On the 4th day of October, in the 6th year etc., Robert Berewold was attached to make answer, as well to the Mayor and Commonalty of the City of London, as to Johanna Wolsy, in a plea of deceit and falsehood etc. Who made plaint that a certain mazer having been stolen from the house of Matilda de Eye, in the Parish of St. Mildred Poultry, in London, at the request of one Alan, a waterberere, the said Robert asserted and promised that he would let the same Alan know who had stolen the same. And thereupon, he took a loaf, and fixed in the top of it a round peg of wood, and four knives at the four sides of the same, in form like a cross; and then did soothsaying and the art magic over them; which done, he alleged that the said Johanna had stolen the cup, falsely and maliciously lying therein, and unjustly defaming her; to the scandal, and manifest disgrace and grievance, of the same Johanna.

And the said Robert, being questioned as to the matters aforesaid, how he would acquit himself thereof, said that he could not deny the same, but expressly acknowledged that he had done and said all things in manner aforesaid, etc. And because that by such soothsaying, magic arts, and falsities, good and lawful men and women might easily, and without deserving it, incur injury in their name and good repute; and seeing that such sorcery is manifestly opposed to the doctrine of Holy Writ; and in order that others might beware of doing the like; it was adjudged that the said Robert should be put upon the pillory the same day, there to remain for one hour of the day, the said loaf, with the peg and knives stuck in it, being hung from his neck. And precept was given to the Sheriffs, to have the cause thereof publicly proclaimed.

And further, because that the said Alan, from the faith he put in the words of the same Robert, had oftentimes defamed the said Johanna in the same parish, calling her a thief; it was adjudged that on the Sunday next ensuing he should go to the said Church, and at the hour of Mass, in presence of the parishioners and other neighbours, say and confess that he had falsely defamed the same Johanna.

Punishment of imprisonment, for reviling the Mayor.

6 Richard II. A.D. 1382. Letter-Book H. fol. clvii. (Latin.)

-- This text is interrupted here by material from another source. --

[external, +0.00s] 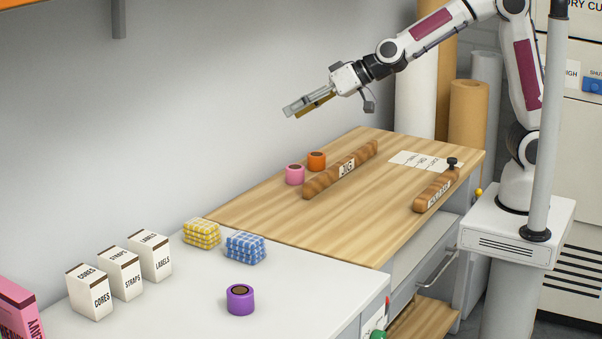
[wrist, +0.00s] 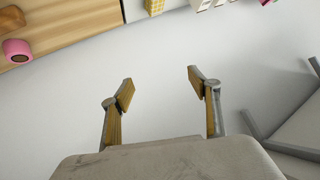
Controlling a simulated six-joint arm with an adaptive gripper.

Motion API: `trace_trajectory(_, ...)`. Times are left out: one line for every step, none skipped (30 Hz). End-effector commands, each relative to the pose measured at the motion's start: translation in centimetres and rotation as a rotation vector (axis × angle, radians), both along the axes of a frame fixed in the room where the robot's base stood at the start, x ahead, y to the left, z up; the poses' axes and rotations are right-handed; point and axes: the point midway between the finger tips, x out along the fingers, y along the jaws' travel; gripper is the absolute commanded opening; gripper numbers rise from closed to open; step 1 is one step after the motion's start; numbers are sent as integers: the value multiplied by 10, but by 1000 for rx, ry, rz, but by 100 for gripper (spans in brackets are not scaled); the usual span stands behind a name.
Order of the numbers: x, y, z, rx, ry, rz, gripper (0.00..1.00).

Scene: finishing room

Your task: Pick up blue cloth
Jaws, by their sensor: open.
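The blue cloth (external: 245,247) is a folded, blue-and-white checked stack on the white table, right of a yellow checked cloth (external: 202,233). My gripper (external: 292,110) is high above the wooden bench near the wall, well above and apart from the blue cloth. In the wrist view my gripper (wrist: 160,86) shows its two fingers spread, with nothing between them. The yellow cloth (wrist: 154,6) is cut by that view's top edge; I cannot make out the blue cloth there.
A purple roll (external: 240,299) stands in front of the blue cloth. White boxes (external: 120,272) stand to the left. Pink (external: 295,174) and orange (external: 316,161) rolls and a wooden bar (external: 340,169) are on the wooden bench (external: 290,218). White table surface is clear around the purple roll.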

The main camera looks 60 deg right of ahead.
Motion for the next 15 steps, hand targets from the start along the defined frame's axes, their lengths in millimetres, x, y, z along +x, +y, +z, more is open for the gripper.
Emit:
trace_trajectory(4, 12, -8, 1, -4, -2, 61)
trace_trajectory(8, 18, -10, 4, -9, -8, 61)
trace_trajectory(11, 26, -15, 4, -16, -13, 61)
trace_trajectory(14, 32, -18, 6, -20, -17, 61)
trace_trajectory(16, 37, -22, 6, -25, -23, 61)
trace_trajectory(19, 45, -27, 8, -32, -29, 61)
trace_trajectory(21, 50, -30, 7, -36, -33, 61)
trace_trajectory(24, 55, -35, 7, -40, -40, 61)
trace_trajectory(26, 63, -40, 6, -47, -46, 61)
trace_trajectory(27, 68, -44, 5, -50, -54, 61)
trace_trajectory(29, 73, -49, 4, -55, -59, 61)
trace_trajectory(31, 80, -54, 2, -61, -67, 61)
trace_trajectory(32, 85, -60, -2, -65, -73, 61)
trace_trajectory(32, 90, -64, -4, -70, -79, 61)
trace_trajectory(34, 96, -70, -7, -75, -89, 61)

Nicholas Maynard, John Seman, Thomas Dadyngtone, and Richard Fiffyde, were severally questioned before the Mayor and Aldermen, in the Inner Chamber of the Guildhall of London, on the 7th day of November, in the 6th year etc., whether one John Filiol, fishmonger, in the house of the said Thomas Dadyngtone, in the Parish of St. Mary Somersete, on the Wednesday next after the Feast of St. Simon and St. Jude [28 October] last past, said that John Norhamptone, the Mayor, had falsely and maliciously deprived (fn. 59) the fishmongers of their bread; whereupon, the said Richard Fiffyde said that he and all the other fishmongers of London were bound to put their hands beneath the very feet of Nicholas Extone, (fn. 60) for his good deeds and words in behalf of the trade aforesaid. Upon his saying which, the said Nicholas Maynard then averred that for a whole house full of gold he would not have been in the place of the said Nicholas Extone at the Common Council then last past: whereupon, the same John Filiol said, that for half the house full of gold he would have asserted the said Mayor to be a false scoundrel, (fn. 61) or harelot; (fn. 62) and he would like to have a fight with him as to the same, at Horsedoune etc. (fn. 63)

As to the which, the same John Filiol being questioned before the said Mayor and Aldermen, he acknowledged that he had spoken in manner aforesaid. And as the Mayor and Aldermen wished more fully to deliberate as to pronouncing judgment on the same, a day was given to him to hear judgment, the 10th day of November following; and he was committed to prison in the meantime. Upon which day, by common assent of the Mayor and Aldermen aforesaid, it was adjudged that the same John Filiol should be imprisoned at Neugate, in a place there called "Bocardo," (fn. 64) for one year then next ensuing: unless he should deserve more extended favour in the meantime.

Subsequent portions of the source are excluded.